▶ _Supplied material_:
* * * *

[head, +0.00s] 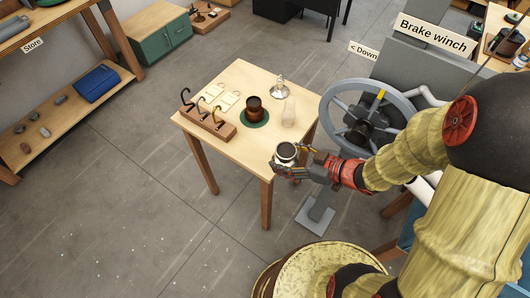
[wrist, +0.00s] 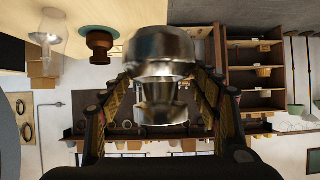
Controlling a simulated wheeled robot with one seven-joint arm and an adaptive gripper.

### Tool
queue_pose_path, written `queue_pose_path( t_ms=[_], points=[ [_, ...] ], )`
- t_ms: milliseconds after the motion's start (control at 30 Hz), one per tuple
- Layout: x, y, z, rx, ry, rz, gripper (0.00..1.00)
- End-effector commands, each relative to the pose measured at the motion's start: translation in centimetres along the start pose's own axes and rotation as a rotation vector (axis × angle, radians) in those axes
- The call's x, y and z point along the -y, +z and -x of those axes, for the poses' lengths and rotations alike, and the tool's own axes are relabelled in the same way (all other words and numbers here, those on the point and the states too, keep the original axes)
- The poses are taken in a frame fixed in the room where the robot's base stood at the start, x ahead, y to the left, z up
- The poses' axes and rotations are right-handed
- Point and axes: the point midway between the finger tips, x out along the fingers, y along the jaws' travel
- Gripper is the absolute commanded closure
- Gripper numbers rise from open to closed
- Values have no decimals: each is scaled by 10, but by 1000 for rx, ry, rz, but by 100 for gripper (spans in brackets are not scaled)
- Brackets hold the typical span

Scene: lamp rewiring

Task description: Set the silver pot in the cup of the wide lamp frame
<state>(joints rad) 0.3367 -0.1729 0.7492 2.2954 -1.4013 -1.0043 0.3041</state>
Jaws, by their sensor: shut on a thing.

* * * *

This exercise asks for the lines from the line with "- End-effector commands, each" to the line with "- Gripper is the absolute commanded closure", both lines included, set down exactly and with nothing else.

- End-effector commands, each relative to the pose measured at the motion's start: translation in centimetres along the start pose's own axes and rotation as a rotation vector (axis × angle, radians) in those axes
- The call's x, y and z point along the -y, +z and -x of those axes, for the poses' lengths and rotations alike, and the tool's own axes are relabelled in the same way (all other words and numbers here, those on the point and the states too, keep the original axes)
- The poses are taken in a frame fixed in the room where the robot's base stood at the start, x ahead, y to the left, z up
- The poses' axes and rotations are right-handed
- Point and axes: the point midway between the finger tips, x out along the fingers, y along the jaws' travel
- Gripper is the absolute commanded closure

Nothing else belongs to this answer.